● DIRECTIONS FOR THIS TASK:
Within the data below, state how many lines contain the string "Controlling". Provide the number only.

● RECORDS TO PROCESS:
--------------------------------------------------

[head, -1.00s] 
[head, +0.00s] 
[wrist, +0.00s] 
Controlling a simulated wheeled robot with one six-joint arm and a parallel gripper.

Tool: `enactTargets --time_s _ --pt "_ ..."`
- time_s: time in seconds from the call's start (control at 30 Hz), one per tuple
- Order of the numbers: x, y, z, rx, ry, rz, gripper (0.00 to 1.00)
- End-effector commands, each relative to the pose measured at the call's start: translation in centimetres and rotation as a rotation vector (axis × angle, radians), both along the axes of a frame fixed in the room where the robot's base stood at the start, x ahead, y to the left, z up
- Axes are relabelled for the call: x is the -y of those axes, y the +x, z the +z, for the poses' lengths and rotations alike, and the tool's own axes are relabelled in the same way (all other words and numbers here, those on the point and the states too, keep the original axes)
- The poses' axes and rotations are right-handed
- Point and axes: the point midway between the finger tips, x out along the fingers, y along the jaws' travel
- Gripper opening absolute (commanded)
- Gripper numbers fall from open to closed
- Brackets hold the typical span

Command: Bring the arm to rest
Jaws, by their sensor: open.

--------------------------------------------------

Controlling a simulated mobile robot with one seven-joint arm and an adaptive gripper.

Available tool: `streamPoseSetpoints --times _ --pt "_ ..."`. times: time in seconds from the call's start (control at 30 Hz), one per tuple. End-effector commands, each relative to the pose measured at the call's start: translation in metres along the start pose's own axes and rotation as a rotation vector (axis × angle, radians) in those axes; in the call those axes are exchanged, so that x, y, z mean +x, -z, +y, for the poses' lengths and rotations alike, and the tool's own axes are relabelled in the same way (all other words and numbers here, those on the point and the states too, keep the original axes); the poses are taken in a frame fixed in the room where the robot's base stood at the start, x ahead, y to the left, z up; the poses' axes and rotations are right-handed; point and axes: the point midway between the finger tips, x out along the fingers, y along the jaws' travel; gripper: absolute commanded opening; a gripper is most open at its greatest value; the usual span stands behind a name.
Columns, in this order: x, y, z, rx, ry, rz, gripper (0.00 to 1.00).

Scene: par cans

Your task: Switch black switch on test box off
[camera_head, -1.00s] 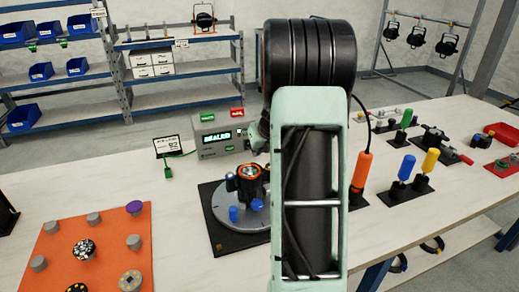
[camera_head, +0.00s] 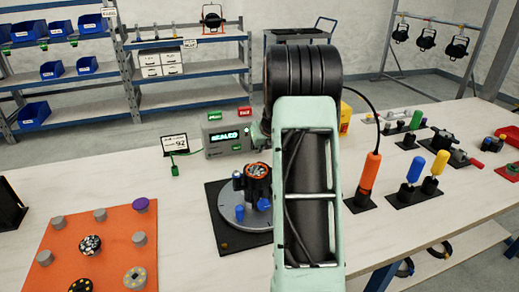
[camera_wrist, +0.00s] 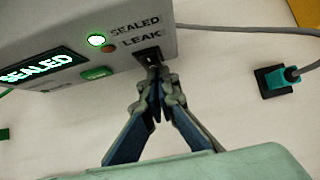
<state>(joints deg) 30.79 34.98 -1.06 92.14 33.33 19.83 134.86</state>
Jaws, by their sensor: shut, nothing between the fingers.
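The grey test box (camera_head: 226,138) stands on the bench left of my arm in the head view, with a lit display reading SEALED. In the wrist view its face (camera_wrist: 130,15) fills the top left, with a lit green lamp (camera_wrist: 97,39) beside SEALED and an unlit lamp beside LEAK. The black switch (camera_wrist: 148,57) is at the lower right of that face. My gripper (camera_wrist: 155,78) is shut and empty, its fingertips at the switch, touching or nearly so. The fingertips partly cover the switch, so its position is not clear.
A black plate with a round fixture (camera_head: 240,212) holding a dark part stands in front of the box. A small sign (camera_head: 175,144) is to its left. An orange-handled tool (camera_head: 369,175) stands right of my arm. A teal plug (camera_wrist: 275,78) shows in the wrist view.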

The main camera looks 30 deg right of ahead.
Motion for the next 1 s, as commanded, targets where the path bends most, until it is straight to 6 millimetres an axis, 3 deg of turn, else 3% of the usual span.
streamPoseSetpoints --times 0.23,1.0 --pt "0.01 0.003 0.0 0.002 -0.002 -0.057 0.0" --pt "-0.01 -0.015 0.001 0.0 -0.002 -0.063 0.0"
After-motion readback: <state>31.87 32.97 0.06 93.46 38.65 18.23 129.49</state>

--------------------------------------------------

● SOLUTION TO THE EXERCISE:
2